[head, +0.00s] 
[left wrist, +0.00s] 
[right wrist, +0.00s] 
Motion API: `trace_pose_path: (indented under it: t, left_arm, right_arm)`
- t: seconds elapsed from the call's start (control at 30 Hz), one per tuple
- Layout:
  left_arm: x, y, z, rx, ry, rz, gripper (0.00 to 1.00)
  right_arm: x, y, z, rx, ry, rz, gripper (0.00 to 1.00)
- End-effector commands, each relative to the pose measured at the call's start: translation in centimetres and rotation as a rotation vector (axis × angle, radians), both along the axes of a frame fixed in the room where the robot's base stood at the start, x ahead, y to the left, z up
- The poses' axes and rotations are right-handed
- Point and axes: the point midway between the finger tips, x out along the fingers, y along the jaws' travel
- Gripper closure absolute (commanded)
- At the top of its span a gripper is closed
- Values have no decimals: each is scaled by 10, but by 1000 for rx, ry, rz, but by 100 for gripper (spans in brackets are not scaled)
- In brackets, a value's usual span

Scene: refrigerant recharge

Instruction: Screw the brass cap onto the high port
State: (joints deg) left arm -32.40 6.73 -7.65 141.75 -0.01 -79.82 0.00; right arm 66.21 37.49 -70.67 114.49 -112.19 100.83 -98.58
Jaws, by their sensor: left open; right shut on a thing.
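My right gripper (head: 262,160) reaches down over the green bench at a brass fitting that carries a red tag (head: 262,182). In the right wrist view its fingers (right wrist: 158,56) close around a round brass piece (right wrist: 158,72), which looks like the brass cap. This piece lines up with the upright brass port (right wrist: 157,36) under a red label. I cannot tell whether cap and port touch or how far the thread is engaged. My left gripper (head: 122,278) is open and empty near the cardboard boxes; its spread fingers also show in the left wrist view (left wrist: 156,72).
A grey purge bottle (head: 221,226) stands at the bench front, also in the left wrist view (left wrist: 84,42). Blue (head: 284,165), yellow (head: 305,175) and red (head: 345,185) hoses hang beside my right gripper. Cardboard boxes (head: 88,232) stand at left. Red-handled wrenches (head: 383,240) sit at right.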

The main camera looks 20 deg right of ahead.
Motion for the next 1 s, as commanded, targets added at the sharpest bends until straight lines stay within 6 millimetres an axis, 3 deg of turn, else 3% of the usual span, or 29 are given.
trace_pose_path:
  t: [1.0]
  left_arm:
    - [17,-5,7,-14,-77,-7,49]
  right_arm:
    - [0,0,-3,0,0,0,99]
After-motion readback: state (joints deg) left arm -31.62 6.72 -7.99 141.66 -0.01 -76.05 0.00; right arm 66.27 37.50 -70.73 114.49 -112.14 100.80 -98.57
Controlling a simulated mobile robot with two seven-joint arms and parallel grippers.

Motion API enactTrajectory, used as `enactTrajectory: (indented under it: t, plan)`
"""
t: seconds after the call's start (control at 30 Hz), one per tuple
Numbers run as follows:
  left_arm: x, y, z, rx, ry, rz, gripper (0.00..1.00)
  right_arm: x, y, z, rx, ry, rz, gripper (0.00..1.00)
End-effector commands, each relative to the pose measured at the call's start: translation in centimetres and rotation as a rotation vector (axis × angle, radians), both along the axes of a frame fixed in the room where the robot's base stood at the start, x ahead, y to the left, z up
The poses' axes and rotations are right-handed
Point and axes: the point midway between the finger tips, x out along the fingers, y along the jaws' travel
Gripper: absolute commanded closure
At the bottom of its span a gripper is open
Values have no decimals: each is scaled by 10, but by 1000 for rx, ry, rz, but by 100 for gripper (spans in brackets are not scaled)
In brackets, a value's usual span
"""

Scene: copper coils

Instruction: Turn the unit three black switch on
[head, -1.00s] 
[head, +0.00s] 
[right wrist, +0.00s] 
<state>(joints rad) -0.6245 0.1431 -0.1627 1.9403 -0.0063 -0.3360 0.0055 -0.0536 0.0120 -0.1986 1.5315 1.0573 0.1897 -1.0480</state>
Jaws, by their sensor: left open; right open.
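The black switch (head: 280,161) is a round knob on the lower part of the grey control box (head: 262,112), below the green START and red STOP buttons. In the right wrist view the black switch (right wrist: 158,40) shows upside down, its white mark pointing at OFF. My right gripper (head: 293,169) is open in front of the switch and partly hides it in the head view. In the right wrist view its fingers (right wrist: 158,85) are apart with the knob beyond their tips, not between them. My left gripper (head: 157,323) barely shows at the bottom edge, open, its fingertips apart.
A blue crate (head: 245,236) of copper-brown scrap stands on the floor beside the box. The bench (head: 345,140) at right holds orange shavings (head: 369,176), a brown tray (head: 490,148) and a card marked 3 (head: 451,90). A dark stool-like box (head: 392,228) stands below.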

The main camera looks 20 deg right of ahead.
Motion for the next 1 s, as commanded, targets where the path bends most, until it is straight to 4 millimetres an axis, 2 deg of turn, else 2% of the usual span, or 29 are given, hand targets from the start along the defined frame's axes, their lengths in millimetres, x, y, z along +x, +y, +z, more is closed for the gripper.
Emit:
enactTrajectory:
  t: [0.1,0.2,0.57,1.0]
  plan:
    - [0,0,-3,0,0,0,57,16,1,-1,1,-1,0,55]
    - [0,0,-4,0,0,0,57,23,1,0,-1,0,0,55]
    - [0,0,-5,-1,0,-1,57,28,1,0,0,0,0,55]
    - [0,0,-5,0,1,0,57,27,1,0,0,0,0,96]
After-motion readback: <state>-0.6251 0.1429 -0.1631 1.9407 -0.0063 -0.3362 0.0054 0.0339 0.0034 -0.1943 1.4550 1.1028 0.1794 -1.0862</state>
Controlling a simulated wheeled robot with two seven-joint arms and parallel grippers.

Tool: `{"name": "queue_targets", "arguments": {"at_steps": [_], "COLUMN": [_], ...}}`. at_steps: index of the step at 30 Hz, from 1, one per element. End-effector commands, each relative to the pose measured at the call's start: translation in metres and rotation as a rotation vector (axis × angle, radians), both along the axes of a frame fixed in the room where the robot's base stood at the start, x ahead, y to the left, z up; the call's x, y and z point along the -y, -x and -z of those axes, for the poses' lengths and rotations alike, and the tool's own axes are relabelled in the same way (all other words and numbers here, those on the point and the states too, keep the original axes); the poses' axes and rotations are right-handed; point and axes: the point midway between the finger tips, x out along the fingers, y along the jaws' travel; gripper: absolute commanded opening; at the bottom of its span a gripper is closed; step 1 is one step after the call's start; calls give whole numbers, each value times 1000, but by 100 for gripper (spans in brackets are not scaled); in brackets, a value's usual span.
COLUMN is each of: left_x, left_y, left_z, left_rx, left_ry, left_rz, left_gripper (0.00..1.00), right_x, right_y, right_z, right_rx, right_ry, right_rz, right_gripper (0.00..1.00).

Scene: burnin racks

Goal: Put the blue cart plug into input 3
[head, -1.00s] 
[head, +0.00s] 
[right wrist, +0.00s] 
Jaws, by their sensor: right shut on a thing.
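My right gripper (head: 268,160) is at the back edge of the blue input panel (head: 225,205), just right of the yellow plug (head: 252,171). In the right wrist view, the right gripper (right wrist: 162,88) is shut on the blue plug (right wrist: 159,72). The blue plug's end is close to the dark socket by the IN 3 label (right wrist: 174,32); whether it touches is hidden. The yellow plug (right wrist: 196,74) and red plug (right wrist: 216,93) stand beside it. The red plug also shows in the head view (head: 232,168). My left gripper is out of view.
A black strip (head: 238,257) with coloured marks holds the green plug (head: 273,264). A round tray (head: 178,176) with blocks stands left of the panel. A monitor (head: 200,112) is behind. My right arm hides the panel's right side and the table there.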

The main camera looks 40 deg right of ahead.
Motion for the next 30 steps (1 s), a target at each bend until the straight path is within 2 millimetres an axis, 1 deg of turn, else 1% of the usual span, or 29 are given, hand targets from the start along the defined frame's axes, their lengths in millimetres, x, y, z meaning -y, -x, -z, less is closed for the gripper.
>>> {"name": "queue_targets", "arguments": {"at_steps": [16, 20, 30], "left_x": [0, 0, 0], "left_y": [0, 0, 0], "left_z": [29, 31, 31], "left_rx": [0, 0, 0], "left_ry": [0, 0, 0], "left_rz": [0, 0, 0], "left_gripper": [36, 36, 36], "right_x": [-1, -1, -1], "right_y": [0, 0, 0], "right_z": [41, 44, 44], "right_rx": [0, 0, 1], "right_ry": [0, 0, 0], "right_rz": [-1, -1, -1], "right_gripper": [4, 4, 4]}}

════

» Short exercise
Above this instruction are the records; retype exactly the lines from the one containing "- t: seconds" up to and including the one containing "State: (joints deg)".

» Correct result
- t: seconds elapsed from the call's start (control at 30 Hz), one per tuple
- Layout:
  left_arm: x, y, z, rx, ry, rz, gripper (0.00 to 1.00)
  right_arm: x, y, z, rx, ry, rz, gripper (0.00 to 1.00)
- End-effector commands, each relative to the pose measured at the call's start: translation in centimetres and rotation as a rotation vector (axis × angle, radians), both along the axes of a frame fixed in the room where the robot's base stood at the start, x ahead, y to the left, z up
- The poses' axes and rotations are right-handed
- Point and axes: the point midway between the finger tips, x out along the fingers, y along the jaws' travel
- Gripper closure absolute (commanded)
- At the top of its span a gripper is closed
- Values have no decimals: each is scaled by 10, but by 1000 for rx, ry, rz, but by 100 for gripper (spans in brackets are not scaled)
- In brackets, a value's usual span

Scene: refrigerant recharge

Instruction: Screw the brass cap onto the high port
State: (joints deg) left arm -32.40 6.73 -7.65 141.75 -0.01 -79.82 0.00; right arm 66.21 37.49 -70.67 114.49 -112.19 100.83 -98.58

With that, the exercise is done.